In the exemple above, model_1_delayed and model_2_delayed become dependencies of the execution of the function task_launcher which will launch the classification function. Consequently, the function learn_model will be executed twice before the classify_tile call.

Also, we can re-write dependencies like the following :

dependencies = [model_1_delayed, model_2_delayed]
res = dask.delayed(task_launcher)(*dependencies,
                                  task_kwargs={
                                      "f": classify_tile,
                                      "model_file": database_file,
                                      "output_classif": classification_1
                                  })
# there is no execution until the next line
res.compute()

Two key points can be concluded from this example:

  • we can store dependencies (delayed objects) in a usual Python list.

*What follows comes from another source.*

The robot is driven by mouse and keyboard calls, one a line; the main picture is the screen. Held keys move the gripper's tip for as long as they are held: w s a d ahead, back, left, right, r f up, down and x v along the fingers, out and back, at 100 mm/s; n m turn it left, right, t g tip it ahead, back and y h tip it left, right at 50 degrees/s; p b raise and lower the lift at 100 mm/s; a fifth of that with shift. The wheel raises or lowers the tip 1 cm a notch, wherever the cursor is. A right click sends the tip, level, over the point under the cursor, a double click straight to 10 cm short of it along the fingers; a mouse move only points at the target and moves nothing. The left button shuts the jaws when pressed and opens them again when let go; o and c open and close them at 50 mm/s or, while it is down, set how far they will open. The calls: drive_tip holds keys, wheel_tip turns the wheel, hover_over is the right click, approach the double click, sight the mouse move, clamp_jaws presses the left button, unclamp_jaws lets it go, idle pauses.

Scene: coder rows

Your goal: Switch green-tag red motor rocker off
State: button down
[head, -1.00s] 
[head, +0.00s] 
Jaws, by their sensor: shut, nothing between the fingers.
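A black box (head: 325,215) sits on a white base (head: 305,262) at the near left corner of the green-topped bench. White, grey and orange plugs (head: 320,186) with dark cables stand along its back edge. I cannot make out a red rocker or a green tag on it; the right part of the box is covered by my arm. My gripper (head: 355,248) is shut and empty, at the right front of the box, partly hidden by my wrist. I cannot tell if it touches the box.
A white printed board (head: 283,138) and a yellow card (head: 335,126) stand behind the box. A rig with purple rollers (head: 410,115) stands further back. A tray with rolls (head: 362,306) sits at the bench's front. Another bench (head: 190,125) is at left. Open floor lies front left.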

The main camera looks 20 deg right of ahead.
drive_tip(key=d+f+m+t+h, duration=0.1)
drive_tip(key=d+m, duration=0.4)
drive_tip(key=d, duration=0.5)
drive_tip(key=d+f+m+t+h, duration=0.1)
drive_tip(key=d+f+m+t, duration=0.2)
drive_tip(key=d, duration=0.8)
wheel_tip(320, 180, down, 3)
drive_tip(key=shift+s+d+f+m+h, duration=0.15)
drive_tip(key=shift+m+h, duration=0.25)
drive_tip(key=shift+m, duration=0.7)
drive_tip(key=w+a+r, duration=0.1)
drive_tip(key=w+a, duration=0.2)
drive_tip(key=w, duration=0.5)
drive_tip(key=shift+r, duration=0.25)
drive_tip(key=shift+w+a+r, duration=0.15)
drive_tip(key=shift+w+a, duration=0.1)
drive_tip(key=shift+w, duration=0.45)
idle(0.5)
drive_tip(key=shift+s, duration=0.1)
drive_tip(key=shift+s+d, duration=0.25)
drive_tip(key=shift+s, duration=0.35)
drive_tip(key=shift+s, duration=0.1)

  • the first parameter of task_launcher(), *args, represents the variable number of dependencies. Thanks to it, it is pretty easy to express dependencies between functions as long as the parameters of the functions to launch are known beforehand. Indeed, every task_kwargs parameters must contain the exhaustive list of parameters of the function to launch.

Submitting tasks

We have seen that in order to trigger processing, we must use the compute() function of the dask.delayed objects. This method allows us to execute locally the desired function. However, dask also offers the possibility to trigger the execution on different computing architectures. This is what is proposed by the dask_jobqueue module. In iota2, we will give special attention to the LocalCluster and PBSCluster objects which allow respectively to create a cluster on a local machine or to use a physical HPC cluster managed with PBS.

We had :

...
res = dask.delayed(task_launcher)(*dependencies,
                                  task_kwargs={
                                      "f": classify_tile,
                                      "model_file": database_file,
                                      "output_classif": classification_1
                                  })
# there is no execution until the next line
res.compute()

now we get

if __name__ == '__main__':
    from dask.distributed import Client
    from dask.distributed import LocalCluster
    from dask_jobqueue import PBSCluster

    ...

    res = dask.delayed(task_launcher)(*dependencies,
                                      task_kwargs={
                                          "f": classify_tile,
                                          "model_file": database_file,
                                          "output_classif": classification_1
                                      })
    cluster = PBSCluster(n_workers=1, cores=1, memory='5GB')
    client = Client(cluster)

    # there is no execution until next line
    sub_results = client.submit(res.compute)
    # wait until tasks are complete
    sub_results.result()

Note

In order to reproduce the examples and if you don’t have an access to a HPC cluster scheduled by PBS, you can replace the line :

cluster = PBSCluster(n_workers=1, cores=1, memory='5GB')

by

cluster = LocalCluster(n_workers=1, threads_per_worker=1)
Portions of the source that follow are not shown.